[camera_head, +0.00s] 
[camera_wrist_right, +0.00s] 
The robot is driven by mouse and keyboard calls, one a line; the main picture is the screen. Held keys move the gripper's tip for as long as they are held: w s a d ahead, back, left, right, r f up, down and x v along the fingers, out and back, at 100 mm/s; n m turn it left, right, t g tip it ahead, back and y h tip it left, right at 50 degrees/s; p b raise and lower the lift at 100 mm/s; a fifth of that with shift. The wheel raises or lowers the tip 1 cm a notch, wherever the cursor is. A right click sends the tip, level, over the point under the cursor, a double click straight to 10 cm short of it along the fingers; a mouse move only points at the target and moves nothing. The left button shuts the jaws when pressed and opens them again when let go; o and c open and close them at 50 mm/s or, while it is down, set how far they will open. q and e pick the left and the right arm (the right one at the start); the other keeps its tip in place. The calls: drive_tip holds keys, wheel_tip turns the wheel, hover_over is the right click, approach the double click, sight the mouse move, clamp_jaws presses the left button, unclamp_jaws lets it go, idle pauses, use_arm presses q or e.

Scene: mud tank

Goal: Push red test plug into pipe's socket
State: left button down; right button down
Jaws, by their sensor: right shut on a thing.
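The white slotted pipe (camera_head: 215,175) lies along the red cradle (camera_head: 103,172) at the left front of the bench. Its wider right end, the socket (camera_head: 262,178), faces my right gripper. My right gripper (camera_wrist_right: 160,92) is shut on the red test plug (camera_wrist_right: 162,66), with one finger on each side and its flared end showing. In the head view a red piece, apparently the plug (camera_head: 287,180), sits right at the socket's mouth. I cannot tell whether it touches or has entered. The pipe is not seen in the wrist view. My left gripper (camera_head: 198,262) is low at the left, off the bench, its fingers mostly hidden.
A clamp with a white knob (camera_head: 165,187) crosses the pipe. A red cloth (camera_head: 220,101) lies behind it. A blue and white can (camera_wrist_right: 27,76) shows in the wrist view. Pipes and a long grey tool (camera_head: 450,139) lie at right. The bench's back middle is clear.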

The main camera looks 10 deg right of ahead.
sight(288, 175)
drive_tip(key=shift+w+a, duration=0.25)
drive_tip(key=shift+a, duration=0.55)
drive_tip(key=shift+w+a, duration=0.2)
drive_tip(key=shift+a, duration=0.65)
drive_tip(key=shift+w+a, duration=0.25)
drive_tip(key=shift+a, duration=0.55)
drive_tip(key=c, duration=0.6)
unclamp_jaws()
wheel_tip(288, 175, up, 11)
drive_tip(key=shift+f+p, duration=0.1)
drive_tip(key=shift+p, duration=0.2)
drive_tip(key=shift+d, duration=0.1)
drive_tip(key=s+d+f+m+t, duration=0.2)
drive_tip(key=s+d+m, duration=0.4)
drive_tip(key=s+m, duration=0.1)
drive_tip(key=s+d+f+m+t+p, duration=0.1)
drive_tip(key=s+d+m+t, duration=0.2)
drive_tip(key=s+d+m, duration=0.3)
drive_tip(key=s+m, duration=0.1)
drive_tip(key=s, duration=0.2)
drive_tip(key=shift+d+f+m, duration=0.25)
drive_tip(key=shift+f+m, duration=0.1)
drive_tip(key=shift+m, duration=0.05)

...

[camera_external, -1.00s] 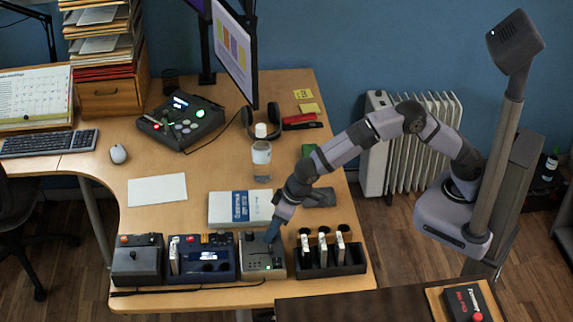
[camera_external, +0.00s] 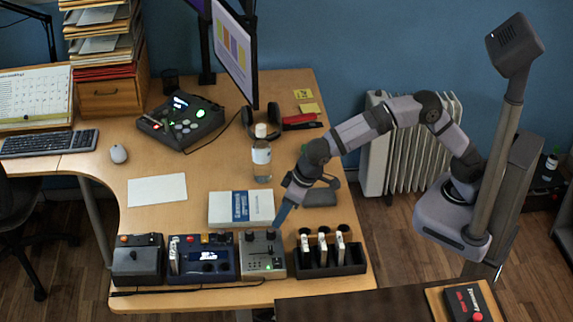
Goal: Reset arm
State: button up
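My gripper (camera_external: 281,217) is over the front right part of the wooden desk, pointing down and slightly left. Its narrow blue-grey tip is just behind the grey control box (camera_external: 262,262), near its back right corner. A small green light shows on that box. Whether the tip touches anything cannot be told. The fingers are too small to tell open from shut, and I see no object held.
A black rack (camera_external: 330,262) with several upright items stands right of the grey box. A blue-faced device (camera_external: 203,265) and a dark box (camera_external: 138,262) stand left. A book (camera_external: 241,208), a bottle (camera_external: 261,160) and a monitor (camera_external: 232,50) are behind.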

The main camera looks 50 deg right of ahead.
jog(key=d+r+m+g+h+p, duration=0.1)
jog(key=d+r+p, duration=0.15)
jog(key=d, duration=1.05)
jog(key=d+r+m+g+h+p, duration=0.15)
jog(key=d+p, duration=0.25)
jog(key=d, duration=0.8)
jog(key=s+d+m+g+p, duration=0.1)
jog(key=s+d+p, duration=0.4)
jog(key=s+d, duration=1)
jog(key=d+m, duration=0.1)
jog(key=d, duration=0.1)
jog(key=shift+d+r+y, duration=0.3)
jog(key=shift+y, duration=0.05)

==

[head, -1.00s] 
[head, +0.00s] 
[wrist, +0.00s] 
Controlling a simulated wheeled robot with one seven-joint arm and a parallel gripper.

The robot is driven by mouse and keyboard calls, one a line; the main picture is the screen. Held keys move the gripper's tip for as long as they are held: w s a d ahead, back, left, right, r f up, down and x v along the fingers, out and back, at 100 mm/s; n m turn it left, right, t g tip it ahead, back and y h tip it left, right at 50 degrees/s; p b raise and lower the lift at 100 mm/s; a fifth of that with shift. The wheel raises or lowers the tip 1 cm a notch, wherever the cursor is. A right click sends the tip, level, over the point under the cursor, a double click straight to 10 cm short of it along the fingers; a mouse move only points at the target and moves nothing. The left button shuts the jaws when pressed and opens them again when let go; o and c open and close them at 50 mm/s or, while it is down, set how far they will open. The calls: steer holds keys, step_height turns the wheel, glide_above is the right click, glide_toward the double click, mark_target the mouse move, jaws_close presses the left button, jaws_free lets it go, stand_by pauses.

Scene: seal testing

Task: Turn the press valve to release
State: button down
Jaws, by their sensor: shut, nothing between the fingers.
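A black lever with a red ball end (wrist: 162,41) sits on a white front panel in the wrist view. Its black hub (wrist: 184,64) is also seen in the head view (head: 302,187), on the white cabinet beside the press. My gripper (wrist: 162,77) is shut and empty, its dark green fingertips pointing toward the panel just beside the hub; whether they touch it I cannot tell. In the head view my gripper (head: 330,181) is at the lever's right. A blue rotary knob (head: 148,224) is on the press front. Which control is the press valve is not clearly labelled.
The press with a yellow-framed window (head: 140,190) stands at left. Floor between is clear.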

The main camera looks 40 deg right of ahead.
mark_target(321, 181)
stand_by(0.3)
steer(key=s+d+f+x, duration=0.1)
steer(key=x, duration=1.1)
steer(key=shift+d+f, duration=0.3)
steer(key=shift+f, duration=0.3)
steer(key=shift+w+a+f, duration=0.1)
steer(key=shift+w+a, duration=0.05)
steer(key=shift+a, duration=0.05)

__Objective__:
Start at the line with "[camera_external, -1.00s]", stop at the line with "Goal: Reset arm", both lines included, and repeat that span exactly without its pictures.

__Correct response__:
[camera_external, -1.00s] 
[camera_external, +0.00s] 
Goal: Reset arm

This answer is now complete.